## WHAT YOU ARE ASKED TO DO
From the listing below, return each line that includes "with".

start SUPPLIED INFORMATION

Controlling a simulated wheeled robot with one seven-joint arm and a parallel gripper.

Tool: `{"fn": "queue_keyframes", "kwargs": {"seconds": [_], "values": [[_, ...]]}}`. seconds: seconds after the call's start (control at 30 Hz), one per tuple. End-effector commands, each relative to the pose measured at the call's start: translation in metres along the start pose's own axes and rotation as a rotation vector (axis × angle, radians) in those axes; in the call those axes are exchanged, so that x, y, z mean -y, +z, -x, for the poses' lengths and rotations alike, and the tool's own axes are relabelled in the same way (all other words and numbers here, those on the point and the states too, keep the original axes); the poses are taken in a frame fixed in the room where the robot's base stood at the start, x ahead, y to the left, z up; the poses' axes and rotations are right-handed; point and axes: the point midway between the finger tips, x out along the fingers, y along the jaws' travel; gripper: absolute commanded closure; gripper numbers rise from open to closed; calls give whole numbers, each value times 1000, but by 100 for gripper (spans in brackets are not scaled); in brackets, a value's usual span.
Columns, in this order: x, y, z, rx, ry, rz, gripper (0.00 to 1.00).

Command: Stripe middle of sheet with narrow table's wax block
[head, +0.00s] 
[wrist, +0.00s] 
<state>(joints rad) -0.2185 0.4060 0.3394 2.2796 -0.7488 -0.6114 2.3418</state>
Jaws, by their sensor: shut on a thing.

end SUPPLIED INFORMATION

## TASK ANSWER
Controlling a simulated wheeled robot with one seven-joint arm and a parallel gripper.
Command: Stripe middle of sheet with narrow table's wax block

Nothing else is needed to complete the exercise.